The pulse of any good neighborhood comes from the people who inhabit it. More than a collection of buildings and storefronts, it’s the folks inside and the passersby that give a place its energy. And in Fondren, uniquely, the buildings themselves are extensions of the people. The small businesses, shops and venues have real characters of their own, and it’s not by accident. Like with the murals on the walls around and behind Sneaky Beans, the entrepreneurs, artists and residents of the city created the environment in Fondren.
Byron Knight, who opened Sneaky Beans as a coffee shop, gallery and music venue in 2008, welcomes the public art that graces the property. “It definitely wasn’t as festive” before the murals were painted in 2009, he says. “(Now,) probably five times a day people will walk down there to take pictures in front of all that stuff. Even wedding pictures. They’ll have the whole bridal party down there.”
“Fondren’s not your typical neighborhood,” says Chane, a local business owner (of Swell-O-Phonic and his Studio Chane screen-printing empire), artist and proponent of an ongoing effort to see more art on the walls and buildings of Fondren. Elsewhere, he says, those murals “would freak people out, they’d call it graffiti. But it’s just another way we show how we exist; doing our art.”
A few years back, Chane organized an effort to increase the presence of public art in Fondren. He calls the larger project, still unfinished, the “Twelve Wall of Fondren,” and the murals at Sneaky Beans were some of the first to be painted as part of the effort. Work by Scott Allen, Justin Schultz, Scott Sorensen and many others fill the Sneaky Beans lower parking lot. When Chane moved his store to its current location in Fondren Corner, he brought artwork from the old Swell-O-Venue skate park and relocated it to the outdoor gallery at Sneaky Beans. All that is in addition to the other murals around Fondren, and there’s consistent talk of more to come as artists see possibilities in the blank spaces on the walls.
“Artists see an open canvas anywhere,” Chane says. “Jackson has got such a smart creative scene; photographers, plenty of artists, and musicians. There just needs to be more opportunity out there. Our art isn’t on walls, it’s on t-shirts, but we’re influenced by seeing art on walls.”
“A lot of local artists would love to have a wall, they just haven’t had the opportunity yet,” he adds. “And that’s the main reason that I want to pick the reigns back up and go back into (the project). I’m not going to make anything off of it; it’s not even going to be on my property. It’s not going to make me a dollar more or less, but it is my neighborhood, and I think that’s the sentiment of everybody who owns a shop here.”
“I remember always thinking it was the coolest place in Jackson,” Knight says of the neighborhood. And like many of the small business owners around him, his purpose in operating Sneaky Beans is to inject more energy into Fondren.
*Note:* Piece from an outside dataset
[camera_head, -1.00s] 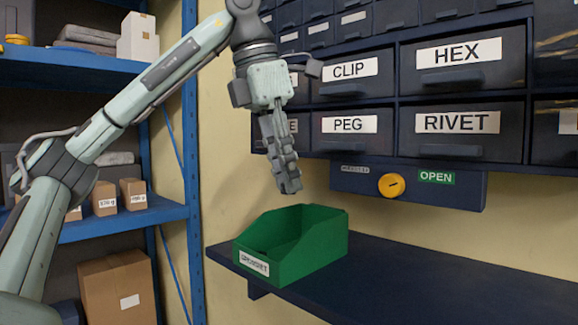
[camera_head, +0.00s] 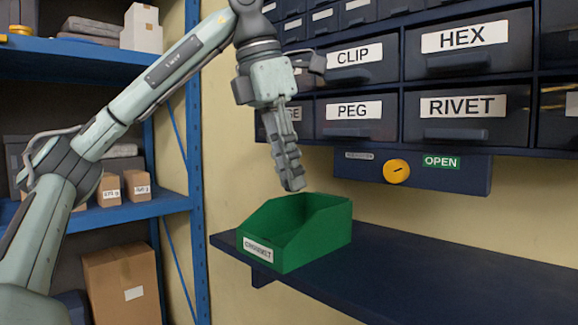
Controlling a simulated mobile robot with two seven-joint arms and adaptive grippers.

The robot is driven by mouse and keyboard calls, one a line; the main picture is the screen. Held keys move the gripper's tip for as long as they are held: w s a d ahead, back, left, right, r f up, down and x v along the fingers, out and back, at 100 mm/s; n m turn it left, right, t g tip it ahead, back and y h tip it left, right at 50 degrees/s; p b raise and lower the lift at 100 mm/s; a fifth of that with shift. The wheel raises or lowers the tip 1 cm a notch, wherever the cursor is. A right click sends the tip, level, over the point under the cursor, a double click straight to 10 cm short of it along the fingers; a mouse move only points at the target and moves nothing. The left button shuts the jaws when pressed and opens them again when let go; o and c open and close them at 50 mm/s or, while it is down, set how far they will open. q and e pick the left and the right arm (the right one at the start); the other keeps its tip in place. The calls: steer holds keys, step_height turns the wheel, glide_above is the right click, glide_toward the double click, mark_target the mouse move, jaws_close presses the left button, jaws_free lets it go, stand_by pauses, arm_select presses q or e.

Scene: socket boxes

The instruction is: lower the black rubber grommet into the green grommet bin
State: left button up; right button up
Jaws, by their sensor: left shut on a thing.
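My left gripper (camera_head: 292,184) points down above the back part of the green grommet bin (camera_head: 290,253), with its fingertips near the height of the bin's rim. The gripper is shut on something. The black rubber grommet cannot be made out; the dark fingers hide it. The green bin has an open top, a sloped front and a white label reading like "GROMMET". It stands on the left end of a dark blue shelf (camera_head: 420,275). My right gripper is not in view.
A bank of dark drawers labelled CLIP, HEX, PEG and RIVET (camera_head: 462,107) hangs behind and right. Below it is a panel with a yellow knob (camera_head: 396,172) and a green OPEN sign (camera_head: 441,162). Blue racking (camera_head: 195,215) with boxes stands left. The shelf right of the bin is clear.

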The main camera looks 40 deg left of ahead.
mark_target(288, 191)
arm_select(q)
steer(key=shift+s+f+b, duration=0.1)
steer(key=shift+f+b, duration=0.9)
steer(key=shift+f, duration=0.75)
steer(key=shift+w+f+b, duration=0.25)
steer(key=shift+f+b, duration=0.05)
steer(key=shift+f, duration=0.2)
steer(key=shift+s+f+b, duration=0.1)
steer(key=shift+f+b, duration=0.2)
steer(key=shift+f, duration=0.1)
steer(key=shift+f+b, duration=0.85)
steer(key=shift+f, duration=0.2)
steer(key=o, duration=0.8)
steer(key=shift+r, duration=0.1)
“I was one of the first parts of any nightlife in Fondren, and that was one of my main goals, to have something to do after five,” Knight says. “I come here every day so I don’t get to see it from the eyes of others, but I definitely think I added a little bit.”
Ultimately, that’s what the art at Sneaky Beans, and moreover, what the neighborhood itself, is about; individuals bringing a bit of themselves and their passions into the mix.
Chane acknowledges the importance of support from businesses and building owners to the project, and he says that almost without exception, all parties are enthusiastic about improving the neighborhood through creativity and art.
“It’s my vision that I’m going to carry out,” Chane says. “There’s still plenty of mural space out there. We’re not trying to collect opposition; we’re trying to create art.”